Cavallari told us her goal with Uncommon Beauty was to offer skincare that “really [is] clean while still being effective,” something she realized wasn’t the case with many of her everyday essentials while doing her research last year.

“I brought in all the products I was using at the time, which I thought were clean; turns out, they’re not at all. It was kind of alarming when we did a deep dive,” she explained. “We sent off all my products to a lab, and they came back and told me that actually, there’s a lot of fillers and silicones and all kinds of crap in [them].”

The “Very Cavallari” star’s focus on all things natural and organic extends to her outlook on aging, too. “People started asking me if I’d had Botox during interviews at, like, age 22. And I was so confused,” she recalled.

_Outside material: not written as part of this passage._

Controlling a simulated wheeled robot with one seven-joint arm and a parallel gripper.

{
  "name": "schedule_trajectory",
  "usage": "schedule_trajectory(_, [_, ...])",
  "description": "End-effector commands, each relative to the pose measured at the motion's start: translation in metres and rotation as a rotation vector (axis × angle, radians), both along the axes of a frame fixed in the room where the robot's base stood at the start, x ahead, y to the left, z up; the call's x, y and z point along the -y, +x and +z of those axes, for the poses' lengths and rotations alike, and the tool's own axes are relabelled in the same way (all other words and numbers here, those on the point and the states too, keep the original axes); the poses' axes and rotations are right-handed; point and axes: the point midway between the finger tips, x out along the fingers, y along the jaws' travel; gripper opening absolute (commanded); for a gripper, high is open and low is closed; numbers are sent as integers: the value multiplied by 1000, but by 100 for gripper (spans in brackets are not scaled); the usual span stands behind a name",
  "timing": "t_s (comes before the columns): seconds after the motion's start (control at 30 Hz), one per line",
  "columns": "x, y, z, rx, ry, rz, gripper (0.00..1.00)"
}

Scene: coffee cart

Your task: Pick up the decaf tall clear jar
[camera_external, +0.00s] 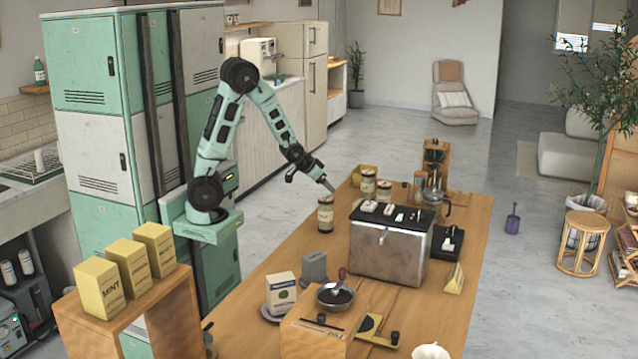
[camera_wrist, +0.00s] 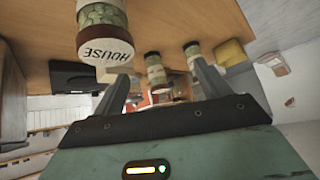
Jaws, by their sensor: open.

“I have fine lines on my face! I don’t care. I’m really expressive. I like that my face moves. I’m not knocking Botox or fillers; to each their own. I just think for me and my life, it’s not for me. They scare me, to be honest, because we don’t know the long-term effects of the stuff. I think we should embrace aging!”

In lieu of injectables, Cavallari likes microcurrent devices and good old-fashioned spa treatments — with her daughter Saylor, 5, and younger son Jaxon, 6, even occasionally joining in on the fun.

“They’ll see me put eye patches on, and then they want to try them. Or if I do a mud mask, they love that, so I’ll just do a tiny little dab on their T-zones and cheeks,” she said.